The surge in options volume stems, in part, from pension funds and endowments shifting to alternative investments in their attempt to gain outsize returns and to diversify investment strategies. Alternative investments could comprise 5 to 15 percent of a pension fund’s assets, Gocke says.

For example, Harvard and Yale endowments, with billions of dollars in their portfolios, invest with hedge funds, says Randy Frederick, director of derivatives at Charles Schwab.

The Users

Mutual funds are more tightly controlled. They just dip their toes into options compared to hedge funds,” Frederick says. Mutual funds will sometimes have restrictions that don’t permit the use of options.

Besides independent hedge funds, the proprietary trading desks at the large investment banks are also large consumers of options on the institutional side of the equation. Options trading is particularly well suited to hedge fund-type strategies, which give these investors the ability to be exposed to both the long and short sides of the market.

Andrew Wilkinson, a senior market analyst at Interactive Brokers, points to an industry study showing that 92 percent of all options are traded in an attempt to hedge a position. Among the options that get the most action are the ones related to three popular exchange-traded funds: the Nasdaq 100, the S&P 500 and the Russell 2000. Both the Russell 2000 and the Nasdaq 100 options trade more than 800,000 contracts a day, while the S&P 500 option trades about 500,000 contracts a day.

“There’s just been an explosion in those ETF options,” Wilkinson says. “Spreads are narrow, trading costs are down, and trading volumes are through the roof. There’s a tremendous amount of liquidity in those options.”

Puts Big Winner

Most of the strategies behind these options purchases appear to be about protection on the downside of the market, he explains. Both the S&P 500 and the Russell 2000 trade more puts than calls, at a 2-to-1 ratio, Wilkinson says. The lean toward the puts is more dramatic with the Nasdaq 100, with a 2.7-to-1 put-to-call ratio, he says. “These are efficient hedging tools for long-only money managers to protect their portfolios from downside risk,” Wilkinson adds.

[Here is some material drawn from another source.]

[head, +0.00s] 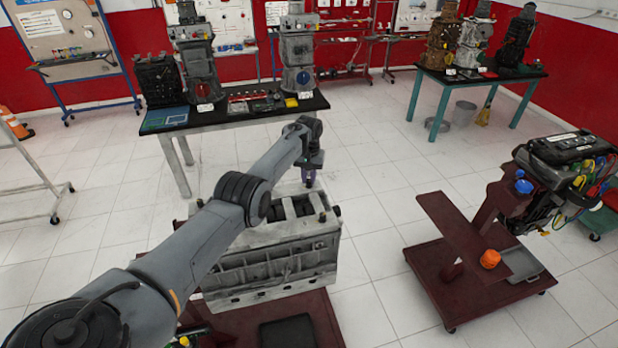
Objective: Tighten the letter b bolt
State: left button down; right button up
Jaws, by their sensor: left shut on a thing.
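A grey engine block (275,262) sits on a dark red stand in the middle of the head view. My left arm reaches across it from the lower left. My left gripper (309,178) points down over the block's far right top edge. It is shut on a small purple thing (300,181), partly hidden by the gripper and too small to identify. I cannot tell whether the purple thing touches the block. No letter b or single bolt can be made out. My right gripper is not in view.
A black-topped table (240,112) with engines and small parts stands behind the block. A dark red wheeled stand (450,282) with an engine and an orange cup (490,259) is at the right. A black pad (287,332) lies in front. White floor between is clear.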

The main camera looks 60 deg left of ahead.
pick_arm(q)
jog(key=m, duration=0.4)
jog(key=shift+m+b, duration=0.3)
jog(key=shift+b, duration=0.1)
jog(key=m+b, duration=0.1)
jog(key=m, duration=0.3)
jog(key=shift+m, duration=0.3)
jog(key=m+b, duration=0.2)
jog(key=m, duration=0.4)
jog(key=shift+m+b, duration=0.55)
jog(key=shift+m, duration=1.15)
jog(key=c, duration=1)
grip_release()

“Across the board, we see volume growing in put options,” agrees Frederick. “The market is very shaky right now. We’re in a four-and-a-half-year-plus bull market, and when you have had a bull market, it makes sense to acquire put options, so you don’t get clobbered if the market gets clobbered,” he says.

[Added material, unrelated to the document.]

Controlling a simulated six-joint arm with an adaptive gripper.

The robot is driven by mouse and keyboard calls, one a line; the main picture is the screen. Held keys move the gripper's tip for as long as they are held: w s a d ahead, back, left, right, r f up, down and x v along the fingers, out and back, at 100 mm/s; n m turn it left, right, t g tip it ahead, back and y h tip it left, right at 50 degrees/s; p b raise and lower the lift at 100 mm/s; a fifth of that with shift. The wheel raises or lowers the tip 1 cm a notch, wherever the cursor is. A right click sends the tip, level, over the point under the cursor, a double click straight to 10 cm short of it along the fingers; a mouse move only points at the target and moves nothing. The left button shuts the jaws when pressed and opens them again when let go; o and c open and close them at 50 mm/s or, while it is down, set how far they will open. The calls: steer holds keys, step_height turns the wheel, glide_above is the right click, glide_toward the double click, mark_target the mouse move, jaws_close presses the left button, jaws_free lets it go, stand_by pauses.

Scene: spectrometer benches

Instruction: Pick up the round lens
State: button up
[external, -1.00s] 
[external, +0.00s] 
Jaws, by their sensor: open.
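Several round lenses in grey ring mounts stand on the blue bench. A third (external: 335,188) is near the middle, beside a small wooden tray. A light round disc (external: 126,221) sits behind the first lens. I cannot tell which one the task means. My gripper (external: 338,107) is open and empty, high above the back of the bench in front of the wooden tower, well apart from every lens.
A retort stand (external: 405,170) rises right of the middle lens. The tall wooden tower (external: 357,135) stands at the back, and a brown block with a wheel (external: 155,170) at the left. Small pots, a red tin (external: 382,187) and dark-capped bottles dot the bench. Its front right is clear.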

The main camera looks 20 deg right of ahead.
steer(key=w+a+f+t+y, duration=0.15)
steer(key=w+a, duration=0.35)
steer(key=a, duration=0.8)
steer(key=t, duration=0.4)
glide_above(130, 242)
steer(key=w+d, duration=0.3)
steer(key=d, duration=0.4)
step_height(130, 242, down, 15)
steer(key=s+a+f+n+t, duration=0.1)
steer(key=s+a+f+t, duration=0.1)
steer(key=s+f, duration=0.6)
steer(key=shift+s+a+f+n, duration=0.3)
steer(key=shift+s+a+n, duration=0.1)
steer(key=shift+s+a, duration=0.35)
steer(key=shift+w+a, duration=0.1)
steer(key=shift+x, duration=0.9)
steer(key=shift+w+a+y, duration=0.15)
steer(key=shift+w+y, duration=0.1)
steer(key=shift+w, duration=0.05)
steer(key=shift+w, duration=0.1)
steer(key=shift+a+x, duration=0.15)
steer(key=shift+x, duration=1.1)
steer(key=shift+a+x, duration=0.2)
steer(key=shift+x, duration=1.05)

“It also keeps the market from going down too badly, because what makes the market go down is when investors start selling,” Frederick says. “If people have puts to protect themselves, they don’t panic-sell.”

Outside of hedging strategies, two well-known types of trades have also added to the volume in the last several quarters, according to Wilkinson: dividend capture plays and put interest plays.

In the former, say a stock trades about 30,000 to 40,000 options contracts per day. When the stock goes ex-dividend, those who own deep-in-the-money calls need to exercise the calls to receive the dividend or lose it. This dividend capture play allows market makers to get together and sell deep in-the-money calls, aiming to shake out the retail open interest in the hope that some forget to exercise their call options. The same thing happens on the put options.

In a put interest play, if a stock falls from $70 to $50 and there were existing put holders at the 70 strike, those puts are now deep in-the-money. So hedge funds or other investors can sell those puts, go long the stock and try to hold it for three or four days, essentially “renting out” their long stock on a daily basis, earning interest.

The break-even point is three or four days. There is a risk of being assigned the stock, but it is slim, Wilkinson says.

More Capital

Covered calls, or buy-write strategies (going long a stock and writing a call option), such as one on the Russell 2000 index, are employed much more aggressively and dynamically by hedge funds or open and closed funds, says the OIC’s Gocke. “Between $25 and $30 billion worth of new open- and closed-end funds employing buy-write strategies have been listed in the last two years. It’s a big volume driver.”

According to the Aite report, volatility strategies such as options on the VIX index are particularly popular with hedge funds and other investors. Capital dedicated to volatility strategies grew by two-thirds in 2006 and 150 percent over the last three years. According to one Chicago options trader, hedge funds like using volatility strategies in options as opposed to equities because the volatility return is greater in the options market, since volatility is a crucial part of an options contract.

One options trader says hedge funds are starting to incorporate forward pricing models into their options trading strategies. In a forward model, algorithmic traders use the market data on a stock to write a program that predicts the probability of the future price it may trade at in the near future.

But it must be in the very near future-15 seconds or less-to be accurate. This has been a common strategy in the equities markets, and traders are now blending that with options. The increased speed of available technology has enabled algorithms to execute these trades rapidly, by spraying the exchanges with orders until they get filled.

As technologies such as smart order routing and algorithmic execution keep improving, the tremendous growth in institutional trading of options is likely to continue, according to the Aite report.

Trends

Regulatory changes, the introduction of portfolio margining, the consolidation of options exchanges into larger multi-asset exchanges, and the continued growth of OTC volatility products should all support this trend as well, the report says.

The industry watchers who spoke with Traders Magazine mostly echoed that optimism. So will traders increase their use of puts and other hedging strategies if the bull market continues?

“Investors have come to believe that long equity portfolios are always the best strategy,” Gocke says. “But you need to take positions that keep you from panicking during a market down draft, and options are a way to manage your portfolio so you don’t panic. There has been a significant amount of put buying in the last month.”